Would I recommend the XG-E? I have trouble recommending any automatic-only (or, in this case, automatic-mostly) camera, at least to someone looking for a single SLR to do it all. I think manual shooting is a skill that all film photographers should have and hone. More so than with digital, manual exposure just goes with the territory. And isn’t the object of film photography to get the pictures we want, exactly the way we want them? I’m not opposed to automation, but in my snobbish opinion it’s a fine line between shooting in program mode and taking pictures with your iPhone.
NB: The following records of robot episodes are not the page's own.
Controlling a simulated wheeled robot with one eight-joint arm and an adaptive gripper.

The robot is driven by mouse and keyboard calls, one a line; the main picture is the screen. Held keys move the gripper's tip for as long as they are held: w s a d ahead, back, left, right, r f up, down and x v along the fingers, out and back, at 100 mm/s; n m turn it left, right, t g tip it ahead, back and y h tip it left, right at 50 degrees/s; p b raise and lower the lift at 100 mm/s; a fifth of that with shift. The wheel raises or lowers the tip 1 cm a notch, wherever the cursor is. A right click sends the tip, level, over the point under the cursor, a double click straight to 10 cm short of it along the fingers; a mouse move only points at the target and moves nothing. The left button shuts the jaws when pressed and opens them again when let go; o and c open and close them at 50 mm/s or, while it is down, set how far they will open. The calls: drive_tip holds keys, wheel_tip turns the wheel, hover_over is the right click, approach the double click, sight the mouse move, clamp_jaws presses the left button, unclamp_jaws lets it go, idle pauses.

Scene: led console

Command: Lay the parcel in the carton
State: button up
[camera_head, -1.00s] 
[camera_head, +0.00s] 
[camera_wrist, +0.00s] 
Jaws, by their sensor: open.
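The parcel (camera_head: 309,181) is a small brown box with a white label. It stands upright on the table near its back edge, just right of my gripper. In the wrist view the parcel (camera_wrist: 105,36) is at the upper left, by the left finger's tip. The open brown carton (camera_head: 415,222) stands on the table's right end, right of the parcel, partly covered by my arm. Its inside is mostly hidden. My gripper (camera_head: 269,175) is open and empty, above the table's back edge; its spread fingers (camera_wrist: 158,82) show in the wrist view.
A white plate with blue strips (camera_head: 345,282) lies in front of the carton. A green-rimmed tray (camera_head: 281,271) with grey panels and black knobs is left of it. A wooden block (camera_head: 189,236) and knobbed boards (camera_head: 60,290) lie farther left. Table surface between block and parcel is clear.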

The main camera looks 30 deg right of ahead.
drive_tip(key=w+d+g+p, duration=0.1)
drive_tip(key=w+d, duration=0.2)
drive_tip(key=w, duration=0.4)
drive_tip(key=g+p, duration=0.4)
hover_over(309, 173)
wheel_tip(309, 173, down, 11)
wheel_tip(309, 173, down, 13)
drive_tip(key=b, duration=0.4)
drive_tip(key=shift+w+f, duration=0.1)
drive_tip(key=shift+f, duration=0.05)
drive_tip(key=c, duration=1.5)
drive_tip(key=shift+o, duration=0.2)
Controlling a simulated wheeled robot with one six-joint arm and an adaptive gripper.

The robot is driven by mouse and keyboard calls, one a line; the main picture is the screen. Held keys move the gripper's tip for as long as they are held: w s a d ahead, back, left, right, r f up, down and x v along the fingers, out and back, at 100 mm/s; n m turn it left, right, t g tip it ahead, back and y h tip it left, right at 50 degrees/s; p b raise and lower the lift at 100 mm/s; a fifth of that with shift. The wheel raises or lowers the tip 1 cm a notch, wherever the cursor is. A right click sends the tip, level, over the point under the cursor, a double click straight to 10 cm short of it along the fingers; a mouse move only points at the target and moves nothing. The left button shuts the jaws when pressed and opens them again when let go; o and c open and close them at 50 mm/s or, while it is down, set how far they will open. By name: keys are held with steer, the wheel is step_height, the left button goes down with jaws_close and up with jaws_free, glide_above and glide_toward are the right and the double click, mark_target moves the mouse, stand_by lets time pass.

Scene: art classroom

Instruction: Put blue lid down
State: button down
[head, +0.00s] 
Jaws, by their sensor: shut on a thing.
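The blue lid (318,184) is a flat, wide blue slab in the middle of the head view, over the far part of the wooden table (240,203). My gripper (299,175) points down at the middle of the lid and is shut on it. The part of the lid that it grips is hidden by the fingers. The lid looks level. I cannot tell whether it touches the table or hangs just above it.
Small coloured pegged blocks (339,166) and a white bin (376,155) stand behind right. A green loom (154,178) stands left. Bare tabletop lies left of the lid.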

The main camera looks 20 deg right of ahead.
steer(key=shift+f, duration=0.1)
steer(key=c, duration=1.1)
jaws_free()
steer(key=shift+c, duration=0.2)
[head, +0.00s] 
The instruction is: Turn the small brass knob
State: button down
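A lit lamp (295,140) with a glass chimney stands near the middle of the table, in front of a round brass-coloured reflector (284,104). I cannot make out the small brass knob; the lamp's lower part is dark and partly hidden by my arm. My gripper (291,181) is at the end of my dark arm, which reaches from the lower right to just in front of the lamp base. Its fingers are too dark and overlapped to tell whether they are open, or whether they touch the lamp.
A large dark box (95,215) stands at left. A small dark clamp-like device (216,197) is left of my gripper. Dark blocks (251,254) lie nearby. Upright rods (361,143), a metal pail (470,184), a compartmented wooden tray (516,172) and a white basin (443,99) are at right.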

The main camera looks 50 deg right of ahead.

For someone looking for a good walk-around automatic SLR, yes, the XG-E (or XG2 or XG7 or whatever it’s called in your neck of the woods) is an outstanding camera. Mine looks like it fell out of a tree and hit every branch on the way down, and yet it still produces beautiful pictures.
The truth is I’ve got no good reason to use my Minolta XG-E. I’ve only got one lens for it and I prefer cameras that give me the option of shooting manually (with a working meter, thank-you-very-much).
And yet I do use it—I use it often, and not just because I like it. I feel like have an obligation to take pictures with it. I think that if a camera can survive decades of abuse and still work flawlessly, it deserves to remain in front-line service. Take one look at my well-worn Minolta XG-E, and I think you’ll agree: It’s just begging to be taken out and shot.